What makes Lecce a must in your tour around Salento is its richness in art and culture.

The town boasts of having an exceptional monumental heritage and historical remains dating back to Roman, Middle and Renaissance age.

You will be fascinated by the playful fanciful flamboyant Leccese Baroque architecture which extravagantly characterizes monuments, churches and palaces and covers balconies of the historic centre.

The old town, surrounded by its ancient walls, bears the mark of the 17th century, a period of extraordinary artistic cultural ferment.

Behind every corner in Lecce are marvellous stone jewels taking the form of grotesque masks, volutes, saints, caryatids, puttos

(cherubs) and crosiers, carved from the local limestone, the so-called pietra leccese.

This pietra leccese is golden, soft to carve and become hard and amber only with the passing of time.

The monument which best represents Leccese Baroque style is undoubtedly the Basilica di Santa Croce with its richly decorated façade and its rose window, which has become the symbol of Lecce.

Close to the cathedral is Piazza Sant’Oronzo, the big civic heart of the town, and the Castello built by Carlo V in the 16th century.

The square is named after the statue of the Lecce’s patron saint, which is perched on a column erected in the 17th century in honour of the saint, who is reputed to have cured the plague in Lecce in 1656.

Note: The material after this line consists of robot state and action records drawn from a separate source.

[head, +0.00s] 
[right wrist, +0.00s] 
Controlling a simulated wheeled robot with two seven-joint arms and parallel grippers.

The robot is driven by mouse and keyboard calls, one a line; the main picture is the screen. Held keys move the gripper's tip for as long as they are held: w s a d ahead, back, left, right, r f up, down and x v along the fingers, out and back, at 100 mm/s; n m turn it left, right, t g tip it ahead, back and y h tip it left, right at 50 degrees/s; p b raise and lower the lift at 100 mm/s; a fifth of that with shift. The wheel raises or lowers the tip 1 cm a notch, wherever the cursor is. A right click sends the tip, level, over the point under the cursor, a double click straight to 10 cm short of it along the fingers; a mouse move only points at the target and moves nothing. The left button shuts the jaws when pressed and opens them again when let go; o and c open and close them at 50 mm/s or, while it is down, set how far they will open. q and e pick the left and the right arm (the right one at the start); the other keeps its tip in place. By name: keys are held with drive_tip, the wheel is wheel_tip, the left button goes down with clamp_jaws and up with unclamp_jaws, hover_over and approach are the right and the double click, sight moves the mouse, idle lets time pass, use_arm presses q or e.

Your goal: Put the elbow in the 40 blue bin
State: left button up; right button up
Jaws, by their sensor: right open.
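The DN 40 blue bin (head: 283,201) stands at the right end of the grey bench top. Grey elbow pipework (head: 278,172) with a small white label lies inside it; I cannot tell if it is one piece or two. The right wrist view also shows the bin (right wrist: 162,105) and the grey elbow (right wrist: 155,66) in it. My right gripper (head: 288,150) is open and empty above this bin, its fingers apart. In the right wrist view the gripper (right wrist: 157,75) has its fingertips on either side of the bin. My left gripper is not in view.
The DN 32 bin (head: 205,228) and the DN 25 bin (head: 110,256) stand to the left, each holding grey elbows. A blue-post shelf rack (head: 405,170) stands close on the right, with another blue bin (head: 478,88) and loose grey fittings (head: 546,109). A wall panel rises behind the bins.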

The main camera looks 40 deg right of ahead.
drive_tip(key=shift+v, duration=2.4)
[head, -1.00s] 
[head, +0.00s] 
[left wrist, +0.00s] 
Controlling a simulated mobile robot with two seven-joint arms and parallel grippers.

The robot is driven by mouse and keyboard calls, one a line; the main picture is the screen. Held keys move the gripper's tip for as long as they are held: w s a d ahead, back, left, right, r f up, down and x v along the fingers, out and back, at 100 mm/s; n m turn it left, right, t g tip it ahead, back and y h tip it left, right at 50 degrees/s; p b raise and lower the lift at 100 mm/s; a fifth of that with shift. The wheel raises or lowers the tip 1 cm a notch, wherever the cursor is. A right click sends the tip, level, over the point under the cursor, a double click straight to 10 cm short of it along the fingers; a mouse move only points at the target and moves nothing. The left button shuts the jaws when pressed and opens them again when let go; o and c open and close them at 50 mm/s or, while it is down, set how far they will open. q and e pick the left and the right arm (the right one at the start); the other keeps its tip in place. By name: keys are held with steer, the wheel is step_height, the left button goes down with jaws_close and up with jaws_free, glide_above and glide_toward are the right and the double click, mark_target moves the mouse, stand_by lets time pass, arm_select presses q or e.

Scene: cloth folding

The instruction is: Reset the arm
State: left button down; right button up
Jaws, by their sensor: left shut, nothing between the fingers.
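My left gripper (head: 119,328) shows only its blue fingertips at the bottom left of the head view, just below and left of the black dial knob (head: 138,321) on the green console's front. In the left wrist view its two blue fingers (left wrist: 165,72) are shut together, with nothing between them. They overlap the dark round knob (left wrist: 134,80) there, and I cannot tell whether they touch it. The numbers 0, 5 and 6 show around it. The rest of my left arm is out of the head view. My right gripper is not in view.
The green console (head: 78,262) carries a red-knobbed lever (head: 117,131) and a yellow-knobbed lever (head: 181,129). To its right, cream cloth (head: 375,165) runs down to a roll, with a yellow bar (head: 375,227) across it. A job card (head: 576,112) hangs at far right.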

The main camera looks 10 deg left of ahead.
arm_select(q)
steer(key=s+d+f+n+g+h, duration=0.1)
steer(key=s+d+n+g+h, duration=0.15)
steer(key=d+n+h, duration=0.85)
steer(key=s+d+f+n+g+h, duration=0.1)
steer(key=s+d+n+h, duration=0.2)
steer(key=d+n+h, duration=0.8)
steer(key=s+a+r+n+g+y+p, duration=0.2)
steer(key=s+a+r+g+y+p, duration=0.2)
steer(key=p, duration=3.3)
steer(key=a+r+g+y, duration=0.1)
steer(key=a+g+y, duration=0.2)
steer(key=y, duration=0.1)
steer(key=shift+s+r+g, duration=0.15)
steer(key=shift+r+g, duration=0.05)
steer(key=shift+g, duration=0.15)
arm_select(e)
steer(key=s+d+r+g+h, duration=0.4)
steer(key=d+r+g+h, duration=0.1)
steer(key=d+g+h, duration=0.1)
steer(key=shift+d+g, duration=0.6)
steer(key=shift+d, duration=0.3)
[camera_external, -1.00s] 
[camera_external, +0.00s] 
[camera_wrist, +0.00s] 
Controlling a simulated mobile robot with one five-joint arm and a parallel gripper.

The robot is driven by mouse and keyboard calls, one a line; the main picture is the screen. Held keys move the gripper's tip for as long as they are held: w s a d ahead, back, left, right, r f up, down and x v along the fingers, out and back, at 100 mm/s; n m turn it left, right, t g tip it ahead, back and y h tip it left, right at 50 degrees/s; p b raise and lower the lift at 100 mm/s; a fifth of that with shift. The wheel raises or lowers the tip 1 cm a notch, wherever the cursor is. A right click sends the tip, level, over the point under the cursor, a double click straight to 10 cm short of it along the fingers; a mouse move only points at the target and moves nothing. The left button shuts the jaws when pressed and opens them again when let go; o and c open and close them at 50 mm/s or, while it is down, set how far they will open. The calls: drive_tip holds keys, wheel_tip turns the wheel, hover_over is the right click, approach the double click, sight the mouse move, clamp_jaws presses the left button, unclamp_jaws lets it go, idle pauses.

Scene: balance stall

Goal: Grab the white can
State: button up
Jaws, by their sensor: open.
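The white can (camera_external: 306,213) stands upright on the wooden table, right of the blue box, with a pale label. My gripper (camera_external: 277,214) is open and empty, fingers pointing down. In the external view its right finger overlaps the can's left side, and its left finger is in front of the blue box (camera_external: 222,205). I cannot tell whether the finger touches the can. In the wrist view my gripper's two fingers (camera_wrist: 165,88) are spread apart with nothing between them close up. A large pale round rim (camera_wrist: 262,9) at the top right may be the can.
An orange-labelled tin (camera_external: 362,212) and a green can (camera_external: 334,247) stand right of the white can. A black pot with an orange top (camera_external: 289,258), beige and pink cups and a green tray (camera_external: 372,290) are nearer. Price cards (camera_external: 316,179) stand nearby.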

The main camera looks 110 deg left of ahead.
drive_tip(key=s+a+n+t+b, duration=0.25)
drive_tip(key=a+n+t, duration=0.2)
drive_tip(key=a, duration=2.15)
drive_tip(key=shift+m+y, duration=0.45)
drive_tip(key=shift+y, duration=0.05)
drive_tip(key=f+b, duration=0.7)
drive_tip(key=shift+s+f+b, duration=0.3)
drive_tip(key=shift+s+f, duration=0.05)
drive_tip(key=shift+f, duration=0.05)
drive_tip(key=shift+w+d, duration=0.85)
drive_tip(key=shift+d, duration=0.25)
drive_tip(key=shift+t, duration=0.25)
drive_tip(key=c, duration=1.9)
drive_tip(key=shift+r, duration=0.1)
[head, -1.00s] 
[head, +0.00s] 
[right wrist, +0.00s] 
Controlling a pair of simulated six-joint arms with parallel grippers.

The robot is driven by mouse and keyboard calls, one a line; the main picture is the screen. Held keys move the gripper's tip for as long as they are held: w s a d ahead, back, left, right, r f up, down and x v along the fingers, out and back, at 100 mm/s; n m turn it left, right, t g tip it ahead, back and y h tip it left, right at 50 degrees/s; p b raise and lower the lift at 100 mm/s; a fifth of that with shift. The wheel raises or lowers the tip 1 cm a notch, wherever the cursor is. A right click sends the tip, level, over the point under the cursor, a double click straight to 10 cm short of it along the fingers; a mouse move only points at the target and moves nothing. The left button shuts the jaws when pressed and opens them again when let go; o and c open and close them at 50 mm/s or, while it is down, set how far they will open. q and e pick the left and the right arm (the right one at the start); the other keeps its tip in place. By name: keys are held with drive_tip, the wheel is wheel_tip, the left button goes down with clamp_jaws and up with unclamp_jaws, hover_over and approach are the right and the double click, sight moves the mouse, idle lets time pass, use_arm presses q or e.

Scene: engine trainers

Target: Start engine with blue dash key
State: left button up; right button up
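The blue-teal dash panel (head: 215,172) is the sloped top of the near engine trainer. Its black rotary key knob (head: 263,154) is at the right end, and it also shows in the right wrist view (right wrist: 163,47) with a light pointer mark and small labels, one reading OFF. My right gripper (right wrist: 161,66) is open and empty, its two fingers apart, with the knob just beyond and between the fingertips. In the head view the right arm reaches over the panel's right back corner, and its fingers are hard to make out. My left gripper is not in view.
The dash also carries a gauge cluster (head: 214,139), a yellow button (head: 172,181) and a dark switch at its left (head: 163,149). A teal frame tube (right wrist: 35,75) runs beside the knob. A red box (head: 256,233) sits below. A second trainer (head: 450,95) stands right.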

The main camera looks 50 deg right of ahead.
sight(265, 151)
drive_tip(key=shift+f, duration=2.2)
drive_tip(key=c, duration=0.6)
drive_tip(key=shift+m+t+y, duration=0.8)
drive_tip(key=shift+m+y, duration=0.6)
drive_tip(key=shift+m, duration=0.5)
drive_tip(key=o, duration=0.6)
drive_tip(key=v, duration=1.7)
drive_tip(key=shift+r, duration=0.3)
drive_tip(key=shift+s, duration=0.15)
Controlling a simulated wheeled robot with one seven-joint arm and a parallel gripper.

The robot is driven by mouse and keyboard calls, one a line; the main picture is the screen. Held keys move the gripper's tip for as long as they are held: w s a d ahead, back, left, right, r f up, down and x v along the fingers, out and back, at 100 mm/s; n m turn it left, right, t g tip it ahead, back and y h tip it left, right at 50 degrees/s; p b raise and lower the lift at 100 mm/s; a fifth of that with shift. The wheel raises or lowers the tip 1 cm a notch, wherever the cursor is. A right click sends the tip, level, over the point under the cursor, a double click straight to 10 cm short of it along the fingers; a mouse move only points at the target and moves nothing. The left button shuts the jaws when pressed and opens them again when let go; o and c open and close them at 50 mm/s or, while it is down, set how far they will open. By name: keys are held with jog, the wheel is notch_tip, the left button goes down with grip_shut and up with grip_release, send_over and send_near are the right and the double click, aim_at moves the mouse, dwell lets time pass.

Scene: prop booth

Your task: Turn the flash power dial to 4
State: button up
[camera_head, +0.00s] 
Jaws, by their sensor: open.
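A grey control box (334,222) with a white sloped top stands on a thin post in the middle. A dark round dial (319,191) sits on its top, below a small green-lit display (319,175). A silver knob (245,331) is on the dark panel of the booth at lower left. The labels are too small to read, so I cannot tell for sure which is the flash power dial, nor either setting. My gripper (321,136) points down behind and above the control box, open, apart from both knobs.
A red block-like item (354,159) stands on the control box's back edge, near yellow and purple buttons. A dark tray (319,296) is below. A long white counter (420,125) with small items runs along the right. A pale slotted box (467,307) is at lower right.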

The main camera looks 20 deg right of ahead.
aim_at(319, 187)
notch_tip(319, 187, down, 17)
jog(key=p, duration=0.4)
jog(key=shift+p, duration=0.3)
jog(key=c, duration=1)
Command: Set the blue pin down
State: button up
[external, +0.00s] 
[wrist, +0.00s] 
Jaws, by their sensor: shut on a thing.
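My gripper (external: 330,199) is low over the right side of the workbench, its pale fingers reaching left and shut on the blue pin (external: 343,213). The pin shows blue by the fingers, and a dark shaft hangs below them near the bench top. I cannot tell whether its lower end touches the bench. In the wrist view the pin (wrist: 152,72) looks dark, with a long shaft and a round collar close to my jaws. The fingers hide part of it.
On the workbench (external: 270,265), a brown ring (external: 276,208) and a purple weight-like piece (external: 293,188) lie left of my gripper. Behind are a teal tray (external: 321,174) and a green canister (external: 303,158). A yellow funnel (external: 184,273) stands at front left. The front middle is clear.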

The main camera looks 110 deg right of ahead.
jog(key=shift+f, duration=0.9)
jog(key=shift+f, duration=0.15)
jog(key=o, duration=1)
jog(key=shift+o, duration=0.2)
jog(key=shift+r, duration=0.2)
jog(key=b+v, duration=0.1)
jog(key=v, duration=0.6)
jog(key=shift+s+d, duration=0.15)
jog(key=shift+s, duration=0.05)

Among the most well kept monuments of the ancient heritage of Lecce is the Roman amphitheatre, which is half-buried and occupies most of the square.

From Piazza Sant’Oronzo, walking down Corso Vittorio Emanuele and then Via Libertini, you can reach Piazza Duomo and there enjoy its beauty.

Piazza Duomo is a wonderful example of enclosed square surrounded by the Cattedrale along with the campanile (bell tower), the Seminario and Palazzo Vescovile Palaces.

In the historic centre is a multitude of elegant shops and ancient handicraft workshops, such as those, where papier-mache and pietra leccese are worked. But also workshops of the new generation’s craftsmanship of Lecce, which is promoting the manufacturing of the local materials in a new and innovative way.